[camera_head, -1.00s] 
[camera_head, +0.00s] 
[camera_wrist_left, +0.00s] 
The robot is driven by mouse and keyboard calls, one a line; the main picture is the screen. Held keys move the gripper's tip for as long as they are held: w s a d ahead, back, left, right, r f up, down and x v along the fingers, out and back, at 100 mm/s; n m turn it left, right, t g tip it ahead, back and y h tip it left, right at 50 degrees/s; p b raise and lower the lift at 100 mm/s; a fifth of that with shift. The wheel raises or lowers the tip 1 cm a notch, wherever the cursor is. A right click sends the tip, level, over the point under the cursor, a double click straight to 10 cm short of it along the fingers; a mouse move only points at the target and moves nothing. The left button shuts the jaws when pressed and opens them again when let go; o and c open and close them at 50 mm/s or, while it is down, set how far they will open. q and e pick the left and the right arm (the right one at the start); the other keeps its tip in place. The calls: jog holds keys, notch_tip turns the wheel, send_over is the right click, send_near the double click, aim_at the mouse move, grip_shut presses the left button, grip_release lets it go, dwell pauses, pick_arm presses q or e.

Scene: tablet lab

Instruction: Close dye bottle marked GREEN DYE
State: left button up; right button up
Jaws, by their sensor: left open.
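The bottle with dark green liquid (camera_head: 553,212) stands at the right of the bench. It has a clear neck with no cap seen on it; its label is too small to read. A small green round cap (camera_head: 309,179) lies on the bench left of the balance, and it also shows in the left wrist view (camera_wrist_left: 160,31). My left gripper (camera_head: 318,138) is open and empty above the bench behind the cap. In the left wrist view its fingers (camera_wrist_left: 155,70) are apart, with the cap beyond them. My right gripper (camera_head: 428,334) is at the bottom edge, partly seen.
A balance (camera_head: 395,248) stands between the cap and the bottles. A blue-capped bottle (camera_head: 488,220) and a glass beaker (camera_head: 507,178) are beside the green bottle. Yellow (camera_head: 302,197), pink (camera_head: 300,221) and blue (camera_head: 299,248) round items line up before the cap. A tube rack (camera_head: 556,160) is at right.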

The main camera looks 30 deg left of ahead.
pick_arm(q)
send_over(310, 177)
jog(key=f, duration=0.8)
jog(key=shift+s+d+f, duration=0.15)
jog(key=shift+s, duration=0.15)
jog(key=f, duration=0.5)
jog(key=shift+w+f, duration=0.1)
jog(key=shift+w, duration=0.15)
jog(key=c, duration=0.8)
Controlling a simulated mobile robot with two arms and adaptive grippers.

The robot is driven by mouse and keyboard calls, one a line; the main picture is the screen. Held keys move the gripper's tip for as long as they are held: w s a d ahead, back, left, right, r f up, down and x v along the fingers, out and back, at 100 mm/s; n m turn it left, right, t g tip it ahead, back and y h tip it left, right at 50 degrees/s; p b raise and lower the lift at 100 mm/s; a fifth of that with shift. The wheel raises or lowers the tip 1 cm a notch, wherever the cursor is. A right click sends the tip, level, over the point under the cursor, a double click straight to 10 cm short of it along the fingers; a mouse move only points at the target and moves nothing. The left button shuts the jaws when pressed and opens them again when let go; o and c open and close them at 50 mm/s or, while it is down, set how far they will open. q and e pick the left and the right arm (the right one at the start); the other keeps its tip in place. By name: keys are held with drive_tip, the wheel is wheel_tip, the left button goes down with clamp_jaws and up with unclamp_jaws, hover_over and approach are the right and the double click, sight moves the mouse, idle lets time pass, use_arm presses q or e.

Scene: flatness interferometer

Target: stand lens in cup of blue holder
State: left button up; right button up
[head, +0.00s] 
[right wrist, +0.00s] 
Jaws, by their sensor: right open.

Given task: Find the line that contains "[right wrist, +0.00s]" in the listing above. Retype it and every line after it up to the last, exactly, and nothing else.

Solution for this exercise:
[right wrist, +0.00s] 
Jaws, by their sensor: right open.

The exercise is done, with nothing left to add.